» Exercise prompt
Please repeat only the stretch of records running from the first line through the line that contains "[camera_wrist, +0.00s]".

» Input rows

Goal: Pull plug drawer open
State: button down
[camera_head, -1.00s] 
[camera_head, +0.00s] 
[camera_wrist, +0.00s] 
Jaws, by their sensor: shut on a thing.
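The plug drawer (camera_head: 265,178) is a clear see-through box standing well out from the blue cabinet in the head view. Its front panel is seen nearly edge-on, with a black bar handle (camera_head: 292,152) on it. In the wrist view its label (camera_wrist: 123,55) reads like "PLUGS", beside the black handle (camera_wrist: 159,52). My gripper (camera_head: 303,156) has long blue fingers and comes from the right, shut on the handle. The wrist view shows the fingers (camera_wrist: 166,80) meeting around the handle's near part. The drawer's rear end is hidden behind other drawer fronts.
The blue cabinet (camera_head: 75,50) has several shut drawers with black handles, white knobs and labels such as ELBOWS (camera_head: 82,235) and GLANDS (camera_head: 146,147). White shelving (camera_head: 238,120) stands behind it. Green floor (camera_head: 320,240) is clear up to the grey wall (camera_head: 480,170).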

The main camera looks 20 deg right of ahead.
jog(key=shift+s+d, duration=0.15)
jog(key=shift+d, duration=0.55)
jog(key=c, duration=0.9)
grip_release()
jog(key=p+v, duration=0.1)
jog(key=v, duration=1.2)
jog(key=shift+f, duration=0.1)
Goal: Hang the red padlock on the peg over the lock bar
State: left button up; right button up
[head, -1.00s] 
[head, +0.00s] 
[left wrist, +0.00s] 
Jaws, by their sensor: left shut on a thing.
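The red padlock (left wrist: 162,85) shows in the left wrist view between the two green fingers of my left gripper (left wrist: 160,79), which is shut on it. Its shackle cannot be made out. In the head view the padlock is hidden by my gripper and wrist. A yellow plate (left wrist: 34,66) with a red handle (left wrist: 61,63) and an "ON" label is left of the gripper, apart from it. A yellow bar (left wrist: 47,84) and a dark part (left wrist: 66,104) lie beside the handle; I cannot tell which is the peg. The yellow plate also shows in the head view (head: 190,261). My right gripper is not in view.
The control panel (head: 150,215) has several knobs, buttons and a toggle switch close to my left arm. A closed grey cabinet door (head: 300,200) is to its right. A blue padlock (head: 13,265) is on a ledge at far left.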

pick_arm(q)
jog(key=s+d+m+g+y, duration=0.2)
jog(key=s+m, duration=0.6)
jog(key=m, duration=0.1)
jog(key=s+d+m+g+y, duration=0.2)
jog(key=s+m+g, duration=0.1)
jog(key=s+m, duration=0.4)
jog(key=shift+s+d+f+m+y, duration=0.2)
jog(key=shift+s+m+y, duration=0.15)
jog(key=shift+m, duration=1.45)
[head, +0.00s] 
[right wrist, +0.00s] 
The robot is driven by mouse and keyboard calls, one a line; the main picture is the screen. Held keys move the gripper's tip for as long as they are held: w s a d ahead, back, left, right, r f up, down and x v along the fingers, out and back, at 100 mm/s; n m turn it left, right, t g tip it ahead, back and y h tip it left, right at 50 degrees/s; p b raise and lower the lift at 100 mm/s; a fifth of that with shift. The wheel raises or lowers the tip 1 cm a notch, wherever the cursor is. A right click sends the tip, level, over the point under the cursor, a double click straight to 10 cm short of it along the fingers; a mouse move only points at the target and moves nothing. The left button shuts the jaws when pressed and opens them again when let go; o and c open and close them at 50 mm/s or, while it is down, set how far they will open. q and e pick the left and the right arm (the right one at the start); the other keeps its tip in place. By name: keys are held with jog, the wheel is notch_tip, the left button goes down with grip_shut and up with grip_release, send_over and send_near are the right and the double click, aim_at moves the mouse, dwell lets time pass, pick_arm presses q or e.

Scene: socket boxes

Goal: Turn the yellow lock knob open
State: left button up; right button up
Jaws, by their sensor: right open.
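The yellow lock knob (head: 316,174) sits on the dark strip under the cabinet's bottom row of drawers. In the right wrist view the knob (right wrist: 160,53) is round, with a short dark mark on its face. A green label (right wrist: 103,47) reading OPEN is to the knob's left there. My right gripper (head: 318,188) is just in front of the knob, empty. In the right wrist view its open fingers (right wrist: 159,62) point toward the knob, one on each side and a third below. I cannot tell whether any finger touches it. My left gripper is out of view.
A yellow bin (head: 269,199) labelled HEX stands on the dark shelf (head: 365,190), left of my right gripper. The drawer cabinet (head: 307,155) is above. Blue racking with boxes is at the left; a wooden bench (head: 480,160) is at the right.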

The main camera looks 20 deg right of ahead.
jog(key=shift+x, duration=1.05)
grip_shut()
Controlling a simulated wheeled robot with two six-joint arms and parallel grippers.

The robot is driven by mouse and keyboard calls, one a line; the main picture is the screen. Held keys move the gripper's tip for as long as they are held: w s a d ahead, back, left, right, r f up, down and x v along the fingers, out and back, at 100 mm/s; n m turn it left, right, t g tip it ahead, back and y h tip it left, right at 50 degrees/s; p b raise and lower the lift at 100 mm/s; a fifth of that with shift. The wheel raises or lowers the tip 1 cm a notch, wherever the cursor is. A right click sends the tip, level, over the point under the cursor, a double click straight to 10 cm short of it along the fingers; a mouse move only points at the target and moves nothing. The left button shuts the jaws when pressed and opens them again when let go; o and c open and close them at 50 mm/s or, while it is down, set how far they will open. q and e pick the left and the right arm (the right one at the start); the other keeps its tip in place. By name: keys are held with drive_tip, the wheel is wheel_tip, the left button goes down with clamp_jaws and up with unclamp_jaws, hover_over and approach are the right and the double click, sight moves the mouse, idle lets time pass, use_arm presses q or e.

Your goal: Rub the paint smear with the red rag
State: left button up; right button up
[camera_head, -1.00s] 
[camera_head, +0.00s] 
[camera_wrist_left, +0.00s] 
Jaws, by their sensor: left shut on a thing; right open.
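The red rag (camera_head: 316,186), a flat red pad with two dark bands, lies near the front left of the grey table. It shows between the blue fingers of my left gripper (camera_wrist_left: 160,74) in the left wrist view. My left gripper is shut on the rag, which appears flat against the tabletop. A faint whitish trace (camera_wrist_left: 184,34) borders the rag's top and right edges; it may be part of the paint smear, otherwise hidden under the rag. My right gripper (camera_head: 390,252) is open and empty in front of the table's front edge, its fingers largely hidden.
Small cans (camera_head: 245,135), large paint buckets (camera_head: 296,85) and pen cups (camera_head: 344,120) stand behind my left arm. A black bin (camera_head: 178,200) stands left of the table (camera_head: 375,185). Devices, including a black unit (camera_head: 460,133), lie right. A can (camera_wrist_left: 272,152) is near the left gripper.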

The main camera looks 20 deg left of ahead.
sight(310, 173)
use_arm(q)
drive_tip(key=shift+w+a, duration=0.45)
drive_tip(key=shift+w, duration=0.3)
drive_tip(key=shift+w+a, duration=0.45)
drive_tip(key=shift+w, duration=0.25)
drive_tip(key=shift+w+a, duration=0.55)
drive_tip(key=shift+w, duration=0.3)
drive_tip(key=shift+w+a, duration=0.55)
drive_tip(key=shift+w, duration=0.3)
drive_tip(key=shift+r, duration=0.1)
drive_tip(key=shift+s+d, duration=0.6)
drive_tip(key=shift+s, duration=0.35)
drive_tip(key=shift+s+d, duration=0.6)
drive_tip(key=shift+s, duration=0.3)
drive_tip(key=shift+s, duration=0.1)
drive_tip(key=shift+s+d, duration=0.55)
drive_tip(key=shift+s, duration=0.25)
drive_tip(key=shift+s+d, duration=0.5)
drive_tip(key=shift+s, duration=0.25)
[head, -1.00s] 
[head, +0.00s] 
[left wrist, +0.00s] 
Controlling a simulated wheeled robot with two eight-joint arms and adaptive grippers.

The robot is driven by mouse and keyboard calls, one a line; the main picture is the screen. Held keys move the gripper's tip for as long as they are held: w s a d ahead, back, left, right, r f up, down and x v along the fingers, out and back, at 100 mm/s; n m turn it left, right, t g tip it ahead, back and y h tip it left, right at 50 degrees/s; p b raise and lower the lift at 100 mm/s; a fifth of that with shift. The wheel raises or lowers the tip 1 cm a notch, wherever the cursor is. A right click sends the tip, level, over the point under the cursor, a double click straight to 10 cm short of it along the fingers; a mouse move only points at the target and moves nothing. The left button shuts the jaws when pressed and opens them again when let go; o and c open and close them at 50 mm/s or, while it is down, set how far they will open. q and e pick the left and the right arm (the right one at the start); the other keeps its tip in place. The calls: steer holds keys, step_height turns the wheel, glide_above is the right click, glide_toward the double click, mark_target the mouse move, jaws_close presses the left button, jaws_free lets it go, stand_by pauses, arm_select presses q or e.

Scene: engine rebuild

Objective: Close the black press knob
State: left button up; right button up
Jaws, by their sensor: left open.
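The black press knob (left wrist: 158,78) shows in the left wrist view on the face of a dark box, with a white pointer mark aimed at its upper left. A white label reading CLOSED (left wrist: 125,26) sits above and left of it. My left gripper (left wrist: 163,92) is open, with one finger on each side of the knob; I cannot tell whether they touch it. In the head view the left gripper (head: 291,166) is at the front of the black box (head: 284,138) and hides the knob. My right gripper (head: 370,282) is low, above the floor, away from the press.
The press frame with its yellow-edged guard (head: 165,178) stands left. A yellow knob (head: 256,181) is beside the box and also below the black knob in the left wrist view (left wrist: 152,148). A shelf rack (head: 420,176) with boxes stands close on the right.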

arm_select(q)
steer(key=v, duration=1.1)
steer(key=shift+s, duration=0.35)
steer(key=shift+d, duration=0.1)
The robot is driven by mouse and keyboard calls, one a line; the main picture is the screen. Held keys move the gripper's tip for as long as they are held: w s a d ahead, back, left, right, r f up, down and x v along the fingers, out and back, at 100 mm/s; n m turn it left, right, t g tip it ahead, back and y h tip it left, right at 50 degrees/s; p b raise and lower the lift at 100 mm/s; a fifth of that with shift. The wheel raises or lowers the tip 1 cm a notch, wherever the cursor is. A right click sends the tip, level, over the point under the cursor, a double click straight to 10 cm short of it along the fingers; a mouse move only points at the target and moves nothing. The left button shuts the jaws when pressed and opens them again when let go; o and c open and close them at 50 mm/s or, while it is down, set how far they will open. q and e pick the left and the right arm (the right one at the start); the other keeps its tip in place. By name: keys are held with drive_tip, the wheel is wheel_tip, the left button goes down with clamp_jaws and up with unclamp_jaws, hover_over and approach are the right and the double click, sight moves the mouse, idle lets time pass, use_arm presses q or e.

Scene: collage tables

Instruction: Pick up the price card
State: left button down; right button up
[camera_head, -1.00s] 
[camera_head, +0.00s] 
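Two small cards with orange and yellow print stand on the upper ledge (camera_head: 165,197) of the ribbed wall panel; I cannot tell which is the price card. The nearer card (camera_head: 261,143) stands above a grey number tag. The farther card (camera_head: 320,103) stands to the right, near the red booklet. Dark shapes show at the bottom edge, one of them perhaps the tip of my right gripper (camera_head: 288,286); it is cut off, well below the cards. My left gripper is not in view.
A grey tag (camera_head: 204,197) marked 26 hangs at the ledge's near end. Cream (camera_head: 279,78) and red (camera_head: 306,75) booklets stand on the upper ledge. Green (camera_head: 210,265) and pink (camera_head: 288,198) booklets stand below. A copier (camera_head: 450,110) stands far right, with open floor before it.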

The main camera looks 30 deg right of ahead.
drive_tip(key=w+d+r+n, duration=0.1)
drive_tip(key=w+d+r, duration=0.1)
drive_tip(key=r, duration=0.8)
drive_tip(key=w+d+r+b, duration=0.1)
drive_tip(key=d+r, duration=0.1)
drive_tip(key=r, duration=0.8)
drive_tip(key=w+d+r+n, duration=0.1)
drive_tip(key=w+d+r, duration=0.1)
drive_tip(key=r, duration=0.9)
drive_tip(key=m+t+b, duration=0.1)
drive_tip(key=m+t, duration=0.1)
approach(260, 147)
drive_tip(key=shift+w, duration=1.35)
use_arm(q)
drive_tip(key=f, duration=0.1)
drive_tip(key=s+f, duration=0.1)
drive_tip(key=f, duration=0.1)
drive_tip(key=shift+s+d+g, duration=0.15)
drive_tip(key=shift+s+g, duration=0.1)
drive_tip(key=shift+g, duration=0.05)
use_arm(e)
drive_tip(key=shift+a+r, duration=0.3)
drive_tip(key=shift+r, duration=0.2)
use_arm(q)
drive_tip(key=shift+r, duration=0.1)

» Output of the task
Goal: Pull plug drawer open
State: button down
[camera_head, -1.00s] 
[camera_head, +0.00s] 
[camera_wrist, +0.00s] 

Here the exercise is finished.